What's your biggest challenge when it comes to family life? Send your questions and dilemmas to experienced life coach Joanne Mallon via this confidential form. Your name can be changed on request


Miranda writes:

I am a mother of two boys, aged 19 and 14, and a partner of their father. We all live in the same house. I would like to have a bit more of a relationship with my son, who I have found over the last year or two to be rather difficult. He is very competitive by nature and has very high aims. He is very similar to his father and they spend a lot of time cycling together every weekend, and every other evening training.

I worry that he has been pushing himself too much, and has had an asthmatic wheeze/cough that stopped him cycling for four months. Fortunately, he seems to be getting over this at the moment. He is racing at national level, and all that it entails. I do find him very rude at times, and very aggressive. We are working on this one and I have to talk to him like another adult to remind him how he is coming across.

My main issue is with his father who does not seem to have the same ideas about parenting, and likes to play the friend rather than do much of the parenting. We have been together over 20 years and I really wonder if it is time to go our own way. I seem to have become this cycling widow and find it rather lonely. We cannot seem to agree on anything and hardly do anything together.

I am considering going to see my brother in Australia for a visit. I don't think that my son would come with me, although I would like him to do that, but somehow feel that he would not go because of all the cycling events he may miss out on. Should I embrace this opportunity to go it alone?


Here's the life coach's reply:

Dear Miranda

It's funny how men get so obsessed with cycling. I can understand your frustration, but when you think about all the things that a 19-year-old could be doing, cycling is probably a very good way of occupying his time.

I hear that you are concerned that the cycling is not good for his health. Nineteen-year-olds tend to think that they will live forever, so although technically he's responsible for his own health, it's natural that you're worried for him. But I think you have to let him make his own choices, even if they aren't the choices you would make.
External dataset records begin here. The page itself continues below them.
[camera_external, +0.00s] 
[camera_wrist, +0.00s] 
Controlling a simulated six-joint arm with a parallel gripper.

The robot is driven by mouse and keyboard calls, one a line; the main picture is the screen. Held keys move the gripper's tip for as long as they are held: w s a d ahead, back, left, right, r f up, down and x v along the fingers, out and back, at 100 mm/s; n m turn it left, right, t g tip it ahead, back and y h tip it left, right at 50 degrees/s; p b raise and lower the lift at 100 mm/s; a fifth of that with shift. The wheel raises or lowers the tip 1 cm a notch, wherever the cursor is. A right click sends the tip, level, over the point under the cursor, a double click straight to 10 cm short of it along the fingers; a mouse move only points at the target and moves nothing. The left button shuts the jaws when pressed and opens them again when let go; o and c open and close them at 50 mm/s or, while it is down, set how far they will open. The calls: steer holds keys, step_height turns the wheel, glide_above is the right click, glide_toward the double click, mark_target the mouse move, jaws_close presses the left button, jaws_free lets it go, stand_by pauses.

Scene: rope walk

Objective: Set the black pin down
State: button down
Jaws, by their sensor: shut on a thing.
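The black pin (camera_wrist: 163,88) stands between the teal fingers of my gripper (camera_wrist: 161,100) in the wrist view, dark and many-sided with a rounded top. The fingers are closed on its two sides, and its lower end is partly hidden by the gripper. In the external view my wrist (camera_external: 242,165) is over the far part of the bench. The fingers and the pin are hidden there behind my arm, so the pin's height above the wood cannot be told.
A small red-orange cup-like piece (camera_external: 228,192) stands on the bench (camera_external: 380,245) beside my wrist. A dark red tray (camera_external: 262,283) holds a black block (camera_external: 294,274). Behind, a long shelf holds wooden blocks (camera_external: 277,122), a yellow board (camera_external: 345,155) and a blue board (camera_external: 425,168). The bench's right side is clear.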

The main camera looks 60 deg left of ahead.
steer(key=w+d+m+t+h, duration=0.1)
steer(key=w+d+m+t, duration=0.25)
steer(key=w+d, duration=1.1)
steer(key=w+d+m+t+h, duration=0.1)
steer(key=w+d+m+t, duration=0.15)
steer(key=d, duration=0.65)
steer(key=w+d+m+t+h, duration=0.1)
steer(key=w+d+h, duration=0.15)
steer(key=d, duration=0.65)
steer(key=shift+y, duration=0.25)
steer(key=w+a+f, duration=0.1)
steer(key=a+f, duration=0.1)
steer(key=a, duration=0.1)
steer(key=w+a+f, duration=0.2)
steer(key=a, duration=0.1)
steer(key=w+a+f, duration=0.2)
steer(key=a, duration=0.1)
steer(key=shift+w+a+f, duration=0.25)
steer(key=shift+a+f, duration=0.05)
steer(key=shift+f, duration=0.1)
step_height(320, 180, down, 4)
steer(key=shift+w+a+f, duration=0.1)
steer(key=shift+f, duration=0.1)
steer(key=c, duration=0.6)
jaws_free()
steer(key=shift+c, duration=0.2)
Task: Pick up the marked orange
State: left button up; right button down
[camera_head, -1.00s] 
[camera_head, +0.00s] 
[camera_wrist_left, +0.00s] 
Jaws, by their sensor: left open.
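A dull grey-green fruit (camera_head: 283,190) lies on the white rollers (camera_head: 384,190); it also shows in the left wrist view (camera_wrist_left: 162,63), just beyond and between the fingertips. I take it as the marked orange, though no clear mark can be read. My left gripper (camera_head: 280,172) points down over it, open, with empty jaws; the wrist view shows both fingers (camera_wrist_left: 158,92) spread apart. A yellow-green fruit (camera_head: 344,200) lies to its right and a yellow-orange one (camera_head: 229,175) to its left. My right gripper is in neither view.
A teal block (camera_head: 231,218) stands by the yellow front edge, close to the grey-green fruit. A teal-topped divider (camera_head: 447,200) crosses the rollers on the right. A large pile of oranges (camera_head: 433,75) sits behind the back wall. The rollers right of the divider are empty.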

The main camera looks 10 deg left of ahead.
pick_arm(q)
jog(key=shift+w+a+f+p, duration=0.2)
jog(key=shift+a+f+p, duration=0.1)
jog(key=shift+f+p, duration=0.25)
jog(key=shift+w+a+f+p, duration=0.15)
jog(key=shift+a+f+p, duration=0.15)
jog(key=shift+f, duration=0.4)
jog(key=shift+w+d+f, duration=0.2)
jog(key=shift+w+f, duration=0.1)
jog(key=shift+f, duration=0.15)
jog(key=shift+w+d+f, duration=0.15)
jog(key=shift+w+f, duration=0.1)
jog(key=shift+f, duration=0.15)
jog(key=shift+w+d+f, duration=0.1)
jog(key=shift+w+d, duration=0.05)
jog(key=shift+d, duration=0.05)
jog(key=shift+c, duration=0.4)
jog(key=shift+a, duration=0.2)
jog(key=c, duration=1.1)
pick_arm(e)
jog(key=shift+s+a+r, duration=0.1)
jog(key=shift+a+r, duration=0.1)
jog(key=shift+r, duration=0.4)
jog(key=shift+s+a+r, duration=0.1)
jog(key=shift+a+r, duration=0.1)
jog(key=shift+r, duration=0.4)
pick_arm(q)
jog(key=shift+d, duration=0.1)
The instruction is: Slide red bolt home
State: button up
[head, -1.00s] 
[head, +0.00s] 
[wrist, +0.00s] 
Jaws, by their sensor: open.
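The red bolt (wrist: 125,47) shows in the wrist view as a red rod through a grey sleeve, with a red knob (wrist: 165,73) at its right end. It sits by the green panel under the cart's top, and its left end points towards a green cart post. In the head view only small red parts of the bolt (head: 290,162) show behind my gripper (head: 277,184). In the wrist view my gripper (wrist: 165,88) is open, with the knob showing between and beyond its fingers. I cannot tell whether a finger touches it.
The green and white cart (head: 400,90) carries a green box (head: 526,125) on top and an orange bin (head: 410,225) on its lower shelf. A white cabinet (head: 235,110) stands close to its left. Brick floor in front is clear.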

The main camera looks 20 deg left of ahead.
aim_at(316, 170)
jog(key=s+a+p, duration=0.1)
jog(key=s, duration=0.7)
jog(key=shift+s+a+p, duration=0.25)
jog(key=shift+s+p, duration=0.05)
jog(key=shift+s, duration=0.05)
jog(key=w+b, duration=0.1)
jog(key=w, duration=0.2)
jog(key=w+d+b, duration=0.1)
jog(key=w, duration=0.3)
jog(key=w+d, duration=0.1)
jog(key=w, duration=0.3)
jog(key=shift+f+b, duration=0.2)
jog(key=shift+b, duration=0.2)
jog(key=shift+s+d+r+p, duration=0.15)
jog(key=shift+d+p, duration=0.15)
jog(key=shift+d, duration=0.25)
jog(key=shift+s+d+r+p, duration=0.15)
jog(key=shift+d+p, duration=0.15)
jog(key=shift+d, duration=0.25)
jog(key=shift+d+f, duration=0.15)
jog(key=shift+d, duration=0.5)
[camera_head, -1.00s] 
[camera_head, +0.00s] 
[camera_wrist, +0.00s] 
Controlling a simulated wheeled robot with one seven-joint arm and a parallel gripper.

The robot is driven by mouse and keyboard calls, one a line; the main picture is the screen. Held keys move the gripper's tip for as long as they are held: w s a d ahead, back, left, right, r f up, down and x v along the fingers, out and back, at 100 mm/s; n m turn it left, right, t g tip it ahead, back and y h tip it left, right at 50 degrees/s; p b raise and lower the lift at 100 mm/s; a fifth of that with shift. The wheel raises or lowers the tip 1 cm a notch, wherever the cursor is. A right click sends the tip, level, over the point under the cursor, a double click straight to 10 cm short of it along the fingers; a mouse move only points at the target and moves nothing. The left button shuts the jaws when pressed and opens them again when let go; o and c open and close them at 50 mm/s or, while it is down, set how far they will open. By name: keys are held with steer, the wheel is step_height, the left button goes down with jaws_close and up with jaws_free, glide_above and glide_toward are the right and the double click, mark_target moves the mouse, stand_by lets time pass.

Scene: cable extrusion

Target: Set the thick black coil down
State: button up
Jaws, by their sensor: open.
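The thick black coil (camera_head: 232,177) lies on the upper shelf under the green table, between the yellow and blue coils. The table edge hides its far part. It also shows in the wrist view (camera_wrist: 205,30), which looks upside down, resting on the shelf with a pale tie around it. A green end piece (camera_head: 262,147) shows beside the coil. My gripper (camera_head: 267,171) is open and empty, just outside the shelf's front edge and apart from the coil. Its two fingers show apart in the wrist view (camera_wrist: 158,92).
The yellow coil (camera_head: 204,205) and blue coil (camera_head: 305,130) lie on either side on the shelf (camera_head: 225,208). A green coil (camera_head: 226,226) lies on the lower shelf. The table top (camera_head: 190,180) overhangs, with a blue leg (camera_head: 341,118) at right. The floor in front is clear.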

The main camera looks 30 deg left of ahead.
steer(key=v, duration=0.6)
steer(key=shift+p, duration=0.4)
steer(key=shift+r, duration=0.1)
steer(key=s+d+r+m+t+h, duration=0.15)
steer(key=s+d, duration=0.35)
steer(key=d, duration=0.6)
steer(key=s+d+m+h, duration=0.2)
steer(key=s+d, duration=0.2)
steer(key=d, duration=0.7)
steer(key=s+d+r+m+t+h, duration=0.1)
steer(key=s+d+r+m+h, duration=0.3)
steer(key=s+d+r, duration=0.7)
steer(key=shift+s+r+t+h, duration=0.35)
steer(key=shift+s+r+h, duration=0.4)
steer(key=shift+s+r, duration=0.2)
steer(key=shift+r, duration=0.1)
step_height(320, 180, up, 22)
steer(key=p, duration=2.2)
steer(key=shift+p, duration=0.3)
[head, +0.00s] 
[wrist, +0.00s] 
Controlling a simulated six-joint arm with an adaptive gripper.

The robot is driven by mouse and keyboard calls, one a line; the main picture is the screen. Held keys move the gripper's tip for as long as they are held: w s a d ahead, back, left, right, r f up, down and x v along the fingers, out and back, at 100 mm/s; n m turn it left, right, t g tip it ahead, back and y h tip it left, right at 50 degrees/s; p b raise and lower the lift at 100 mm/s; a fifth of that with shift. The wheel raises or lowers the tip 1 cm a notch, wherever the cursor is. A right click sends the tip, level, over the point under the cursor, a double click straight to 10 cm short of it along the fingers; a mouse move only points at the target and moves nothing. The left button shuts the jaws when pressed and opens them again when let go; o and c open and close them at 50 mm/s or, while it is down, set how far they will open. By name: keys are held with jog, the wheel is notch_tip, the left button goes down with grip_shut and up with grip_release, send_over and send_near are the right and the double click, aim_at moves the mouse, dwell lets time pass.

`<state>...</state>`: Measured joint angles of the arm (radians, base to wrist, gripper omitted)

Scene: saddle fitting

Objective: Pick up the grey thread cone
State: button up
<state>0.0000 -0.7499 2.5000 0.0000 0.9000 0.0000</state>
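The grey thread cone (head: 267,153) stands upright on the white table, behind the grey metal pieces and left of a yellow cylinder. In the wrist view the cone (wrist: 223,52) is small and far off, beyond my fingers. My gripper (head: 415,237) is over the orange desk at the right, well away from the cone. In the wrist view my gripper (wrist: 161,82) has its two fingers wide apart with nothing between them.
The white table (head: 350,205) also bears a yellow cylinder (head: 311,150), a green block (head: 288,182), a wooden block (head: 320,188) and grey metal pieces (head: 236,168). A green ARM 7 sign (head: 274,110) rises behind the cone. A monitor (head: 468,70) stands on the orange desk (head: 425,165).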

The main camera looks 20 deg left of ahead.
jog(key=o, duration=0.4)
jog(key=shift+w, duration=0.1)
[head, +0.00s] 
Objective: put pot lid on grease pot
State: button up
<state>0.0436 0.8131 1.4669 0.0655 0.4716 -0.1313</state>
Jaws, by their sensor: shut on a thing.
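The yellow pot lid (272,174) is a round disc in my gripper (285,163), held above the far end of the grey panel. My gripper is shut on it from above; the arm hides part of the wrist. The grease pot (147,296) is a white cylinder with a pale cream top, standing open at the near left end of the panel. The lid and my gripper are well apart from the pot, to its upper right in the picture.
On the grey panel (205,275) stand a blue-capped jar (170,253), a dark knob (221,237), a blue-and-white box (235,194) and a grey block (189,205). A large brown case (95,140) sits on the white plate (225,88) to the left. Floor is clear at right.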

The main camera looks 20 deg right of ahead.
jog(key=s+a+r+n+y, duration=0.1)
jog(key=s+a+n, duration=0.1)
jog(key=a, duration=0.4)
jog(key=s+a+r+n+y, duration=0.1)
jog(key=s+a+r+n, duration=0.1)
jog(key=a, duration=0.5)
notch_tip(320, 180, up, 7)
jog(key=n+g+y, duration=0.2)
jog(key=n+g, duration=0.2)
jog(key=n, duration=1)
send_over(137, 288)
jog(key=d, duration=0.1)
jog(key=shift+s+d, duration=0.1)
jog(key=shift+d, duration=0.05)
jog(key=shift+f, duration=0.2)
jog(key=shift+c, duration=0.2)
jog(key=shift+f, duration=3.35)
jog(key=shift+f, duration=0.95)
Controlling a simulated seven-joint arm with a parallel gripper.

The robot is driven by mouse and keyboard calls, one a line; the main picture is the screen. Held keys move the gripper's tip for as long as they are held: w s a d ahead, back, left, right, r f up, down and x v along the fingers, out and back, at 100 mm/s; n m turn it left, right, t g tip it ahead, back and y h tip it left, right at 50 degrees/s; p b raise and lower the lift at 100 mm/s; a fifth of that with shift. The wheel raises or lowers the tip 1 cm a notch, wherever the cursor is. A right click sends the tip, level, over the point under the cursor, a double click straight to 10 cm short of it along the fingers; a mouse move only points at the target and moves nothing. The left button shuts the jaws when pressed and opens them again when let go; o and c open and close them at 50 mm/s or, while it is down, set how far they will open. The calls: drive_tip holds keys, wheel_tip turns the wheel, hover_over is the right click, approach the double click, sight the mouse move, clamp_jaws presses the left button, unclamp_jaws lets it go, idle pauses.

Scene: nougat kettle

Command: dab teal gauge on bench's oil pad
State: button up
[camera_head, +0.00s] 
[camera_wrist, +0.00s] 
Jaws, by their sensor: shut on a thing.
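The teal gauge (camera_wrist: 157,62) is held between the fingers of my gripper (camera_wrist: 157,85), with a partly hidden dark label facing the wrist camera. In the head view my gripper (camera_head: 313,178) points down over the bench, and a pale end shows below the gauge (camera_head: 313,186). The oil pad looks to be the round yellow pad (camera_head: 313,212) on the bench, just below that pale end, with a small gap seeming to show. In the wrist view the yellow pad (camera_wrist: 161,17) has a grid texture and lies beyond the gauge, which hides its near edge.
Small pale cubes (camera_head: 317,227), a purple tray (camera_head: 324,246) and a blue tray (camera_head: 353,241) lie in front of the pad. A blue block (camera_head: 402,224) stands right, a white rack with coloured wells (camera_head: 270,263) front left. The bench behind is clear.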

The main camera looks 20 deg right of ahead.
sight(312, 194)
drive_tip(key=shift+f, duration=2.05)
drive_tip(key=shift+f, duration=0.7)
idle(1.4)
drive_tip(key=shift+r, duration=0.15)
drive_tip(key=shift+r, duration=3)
Normally when a person wants to be more of a mate than a parent, it's not a good sign. Children benefit from the security and boundaries offered by parents. It's very different to their relationship with friends, and rightly so. But your son is not a little kid any more, and as he matures so will your relationship. There may also be an element of your partner reliving his own youth and literally trying to keep up with the kids. Or maybe he's just trying to forge an adult relationship with your son on his level.

You say you want a better relationship with your son – exactly what would that involve? What would be happening that's not happening now? What would you be doing differently? Think about it in concrete terms and it will be easier to achieve.

Many couples do find it tough as children get older and become more independent. There's more space for you and your partner's relationship, and this can highlight any cracks that are there. But I think it's important to look at your relationship with your husband and your relationship with your son separately.

Do I think you should take the trip to Australia? Absolutely yes. But don't see it as a big flounce off from your family. See it as a way to have fun on your own terms and some space to think about where your life is going next.